◆ Exercise:
Return the line containing "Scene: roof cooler" and all lines after it exactly; stop at the end of the material.
===== Dataset excerpt
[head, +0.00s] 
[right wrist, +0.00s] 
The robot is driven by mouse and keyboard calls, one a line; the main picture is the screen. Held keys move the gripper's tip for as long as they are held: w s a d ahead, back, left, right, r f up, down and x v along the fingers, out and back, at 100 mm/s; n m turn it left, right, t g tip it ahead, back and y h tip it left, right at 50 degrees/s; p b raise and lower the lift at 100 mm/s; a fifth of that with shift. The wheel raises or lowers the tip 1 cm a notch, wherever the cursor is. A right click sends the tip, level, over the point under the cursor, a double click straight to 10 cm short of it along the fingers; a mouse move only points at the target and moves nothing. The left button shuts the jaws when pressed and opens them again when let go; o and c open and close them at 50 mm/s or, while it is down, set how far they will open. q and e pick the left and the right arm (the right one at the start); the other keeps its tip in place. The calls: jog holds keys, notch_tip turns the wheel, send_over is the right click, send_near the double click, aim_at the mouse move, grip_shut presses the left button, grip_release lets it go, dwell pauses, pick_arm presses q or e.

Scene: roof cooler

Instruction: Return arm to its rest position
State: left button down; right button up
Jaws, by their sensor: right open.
==========
◆ Completed task:
Scene: roof cooler

Instruction: Return arm to its rest position
State: left button down; right button up
Jaws, by their sensor: right open.

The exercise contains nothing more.